Buying A Pellet Stove: The Pros and Cons

Because costs have soared, consumers are looking for cheaper, alternative ways to heat their homes. One way to heat your home is with a pellet stove. While the cost of fuel for this stove is considerably less than say, heating oil, there are more factors to consider than just that. Read this informative article and learn some pros and cons of buying a pellet stove!

What Is a Pellet Stove?
At first glance, pellet stoves look like traditional wood stoves. However, this type of stove burns pellets, which is recycled sawdust that’s been compressed into pieces that measure 3/8 to 1-inch long. (see 2nd photo) Some types of pellet stoves burn wood chips, corn, seeds, grain or paper pellets.

There are several brands of pellet stoves on the market today including Lopi, Harman and Avalon. Besides freestanding stoves, there are also fireplace inserts, furnaces and boilers that burn pellets.

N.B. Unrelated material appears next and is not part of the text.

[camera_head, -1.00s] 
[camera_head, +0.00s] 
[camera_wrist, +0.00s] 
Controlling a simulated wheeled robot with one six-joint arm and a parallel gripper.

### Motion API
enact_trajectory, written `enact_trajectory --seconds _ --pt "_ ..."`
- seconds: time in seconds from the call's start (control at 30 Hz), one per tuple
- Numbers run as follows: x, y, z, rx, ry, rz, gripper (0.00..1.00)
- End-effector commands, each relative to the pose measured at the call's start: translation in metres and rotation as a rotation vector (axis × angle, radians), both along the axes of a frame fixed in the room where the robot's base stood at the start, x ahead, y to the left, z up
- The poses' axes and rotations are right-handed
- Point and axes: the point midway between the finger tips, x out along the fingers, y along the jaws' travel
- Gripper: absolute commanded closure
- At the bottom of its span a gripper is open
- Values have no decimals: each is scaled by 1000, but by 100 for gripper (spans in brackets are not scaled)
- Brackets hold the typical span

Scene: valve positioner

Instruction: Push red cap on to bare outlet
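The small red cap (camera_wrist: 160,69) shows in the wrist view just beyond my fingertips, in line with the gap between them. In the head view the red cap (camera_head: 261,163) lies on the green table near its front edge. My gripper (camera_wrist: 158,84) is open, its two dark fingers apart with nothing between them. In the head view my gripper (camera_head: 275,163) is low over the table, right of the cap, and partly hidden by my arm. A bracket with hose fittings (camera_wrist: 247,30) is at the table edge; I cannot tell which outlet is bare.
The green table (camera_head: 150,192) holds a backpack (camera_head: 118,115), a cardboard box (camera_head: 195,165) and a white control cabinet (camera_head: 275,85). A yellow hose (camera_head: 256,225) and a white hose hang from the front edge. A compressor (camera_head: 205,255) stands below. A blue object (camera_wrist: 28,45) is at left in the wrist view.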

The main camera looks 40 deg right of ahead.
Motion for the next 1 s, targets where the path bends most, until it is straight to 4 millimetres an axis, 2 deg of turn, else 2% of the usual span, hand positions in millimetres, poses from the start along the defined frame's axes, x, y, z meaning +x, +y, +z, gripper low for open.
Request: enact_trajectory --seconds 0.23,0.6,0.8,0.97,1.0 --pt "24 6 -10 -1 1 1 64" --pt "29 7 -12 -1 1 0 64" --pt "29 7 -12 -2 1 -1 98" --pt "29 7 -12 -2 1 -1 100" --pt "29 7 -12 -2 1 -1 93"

The Pros and Cons of Buying a Pellet Stove

1. Pellet Stoves Are Higher Priced Than Traditional Wood Stoves
You can expect to buy a pellet stove and have it installed for $2,000 – $4,000, depending on the style, and bells and whistles you choose. Wood stoves can be purchased and installed for less money, especially if you have an existing chimney.

2. Pellet Stoves Don’t Require Chimneys
Conventional wood stoves require masonry or stainless steel, insulated chimneys. A pro of buying a pellet stove is, it only requires a vent pipe run to the outside. Not having a chimney means you won’t have to clean it when the creosote becomes a 1/4-inch thick. It also means you won’t have to worry about chimney fires. Another plus is that pellet stoves burn clean and efficiently.

3. Extended Service Contracts Are Recommended for Pellet Stoves
Since pellet stoves contain networks of motors, other moving parts, and electronic circuitry, they require regular maintenance. The fancier the stove is, the more automatic gadgets it has, the more there is to go wrong with it. That’s why it’s a good idea to buy an extended service contract at the same time you purchase a pellet stove. Even if you’re a do-it-yourselfer, maintaining a pellet stove can be difficult.

4. Pellet Stoves Mean No More Searching for Matches
If you’ve ever tried to light a conventional wood stove, you know how frustrating it can be. You have to find matches, a few sheets of newspaper and some twigs, or buy starting blocks to ignite the fuel. Sometimes you can light a woodstove with one try. Other times, though, it takes several annoying tries. Buying a pellet stove means no hassle to light it. All you have to do is push a button or adjust the thermostat setting.

5. Pellet Stoves Require Electricity to Work
Another con of buying a pellet stove is, that it needs to be located near a 110-volt electrical outlet so it can be plugged in. That means, whenever your electric goes out, your pellet stove won’t work. Some models of pellet stoves do have battery backups that can run for several hours. However, if your electricity isn’t restored by the time the battery runs down, you’ll be left in the cold again.

6. Wood Pellets Are Sometimes Hard to Find
Even though buying wood pellets is costly, it’s still cheaper than buying heating oil for a season, for example. The actual cost of heating your home with a pellet stove depends basically on the cost of the pellets and how many you use in a season.

The bigger problem is that wood pellets are sometimes hard to find. www.consumersaffairs.com reported in December 2005 that owners of wood pellet stoves were “…facing a severe shortage…” And things haven’t gotten any better. The Wall Street Journal online reported in March of 2008 that, the decrease in home construction has created a shortage of sawdust. This shortage, along with the higher demands in the pellet market, has increased the price of the sawdust that is available.